`God of all Browsers`

A stateful, multi-tab Puppeteer skill designed to help AI agents automate heavily protected websites the exact same way a human does.

It solves three critical AI problems:

1. Tabs & Statefulness: It launches a single background browser that stays open. Navigations, clicks that open new tabs, and cookies are remembered across multiple commands!
Vision Abstraction: AI cannot "see" coordinates well, so snapshot maps the DOM, assigns a [tag] ID to every visible button/input, and takes a screenshot. The AI just says "Click tag [15]."
Bot Evasion: Uses headless: false, custom user agents, removed webdriver footprints, and canvas spoofing.

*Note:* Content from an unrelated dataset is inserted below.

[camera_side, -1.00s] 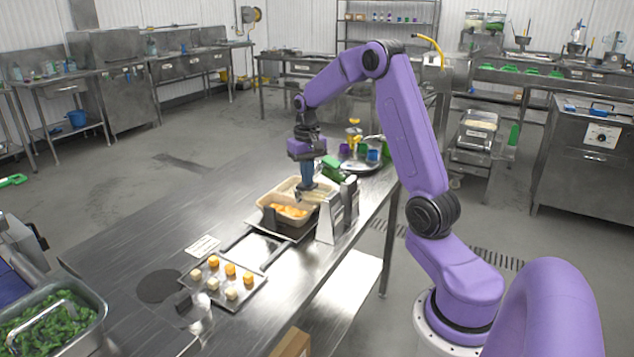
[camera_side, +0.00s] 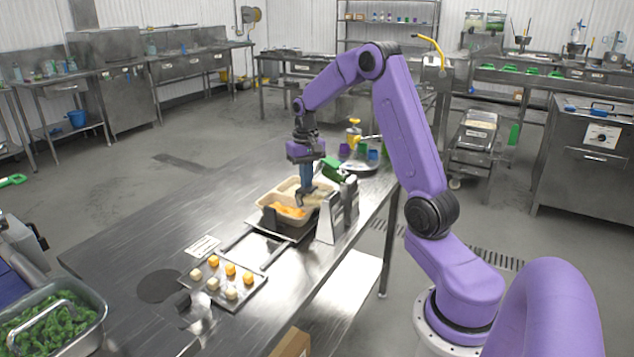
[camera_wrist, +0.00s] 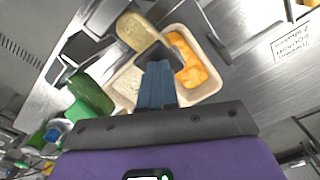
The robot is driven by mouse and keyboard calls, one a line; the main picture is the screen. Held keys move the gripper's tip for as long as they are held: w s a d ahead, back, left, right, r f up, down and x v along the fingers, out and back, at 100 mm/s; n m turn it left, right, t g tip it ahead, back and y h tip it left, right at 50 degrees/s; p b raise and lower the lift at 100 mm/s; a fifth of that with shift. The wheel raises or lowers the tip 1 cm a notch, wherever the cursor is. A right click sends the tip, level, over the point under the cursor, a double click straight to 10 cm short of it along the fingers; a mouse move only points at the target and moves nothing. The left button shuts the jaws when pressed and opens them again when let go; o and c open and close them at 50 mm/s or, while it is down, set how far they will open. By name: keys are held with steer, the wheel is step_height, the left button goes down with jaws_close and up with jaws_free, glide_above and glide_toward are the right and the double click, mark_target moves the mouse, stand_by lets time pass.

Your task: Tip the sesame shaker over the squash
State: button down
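The sesame shaker (camera_wrist: 137,32), a clear cylinder of pale seeds with a dark grey end, lies tipped in my gripper (camera_wrist: 158,64). My blue fingers appear shut on it, though the grip itself is partly hidden. In the side view my gripper (camera_side: 305,184) is above the tray, with the shaker (camera_side: 321,194) slanting under it. The orange squash (camera_wrist: 193,62) fills one compartment of the beige tray (camera_wrist: 213,92); it also shows in the side view (camera_side: 287,210). The shaker's dark end is beside or over the squash. I cannot make out falling seeds.
Metal stands (camera_side: 329,222) are close to the tray's right side. A flat tray of several cubes (camera_side: 246,291) lies nearer on the steel table (camera_side: 120,262). Green and blue containers (camera_side: 372,155) stand behind.

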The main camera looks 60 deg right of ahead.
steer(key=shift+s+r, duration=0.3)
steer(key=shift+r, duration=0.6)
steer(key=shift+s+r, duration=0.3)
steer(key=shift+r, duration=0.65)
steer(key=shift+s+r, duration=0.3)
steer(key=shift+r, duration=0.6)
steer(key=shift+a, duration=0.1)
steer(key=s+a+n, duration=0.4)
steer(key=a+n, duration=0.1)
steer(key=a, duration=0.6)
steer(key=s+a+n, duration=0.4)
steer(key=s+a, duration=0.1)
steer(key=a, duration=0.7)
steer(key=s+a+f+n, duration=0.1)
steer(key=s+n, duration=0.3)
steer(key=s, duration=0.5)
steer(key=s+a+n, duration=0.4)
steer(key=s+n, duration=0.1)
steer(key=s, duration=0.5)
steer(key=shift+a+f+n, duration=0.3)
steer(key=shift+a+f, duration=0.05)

Important Setup: Ensure the Chromium path is correct (C:\Program Files\Google\Chrome\Application\chrome.exe for Win or /usr/bin/chromium for Linux) and puppeteer-core is installed.

🚀 COMMANDS & WORKFLOW

1. Start the Browser (Required First Step)

Launch the browser in the background. It will use a persistent chrome_profile directory so you NEVER lose login sessions.

CODEBLOCK0

2. Take a Snapshot (And auto-close popups)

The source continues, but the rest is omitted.